··· PROVIDED DATA

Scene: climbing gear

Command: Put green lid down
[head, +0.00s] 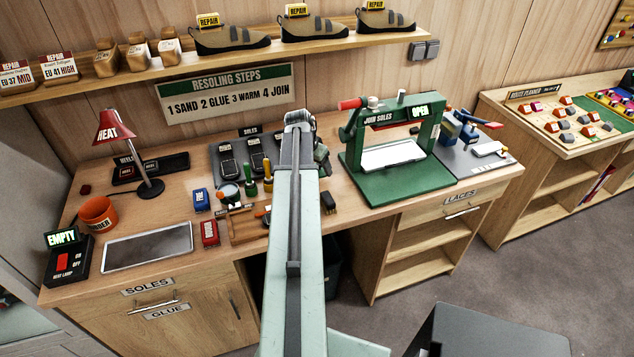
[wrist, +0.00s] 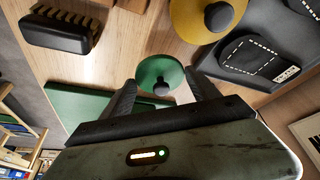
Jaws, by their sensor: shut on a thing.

······

GOAL: Go through the listing above and write it all out exactly, leaving out any picture.

TASK ANSWER:
Scene: climbing gear

Command: Put green lid down
[head, +0.00s] 
[wrist, +0.00s] 
Jaws, by their sensor: shut on a thing.

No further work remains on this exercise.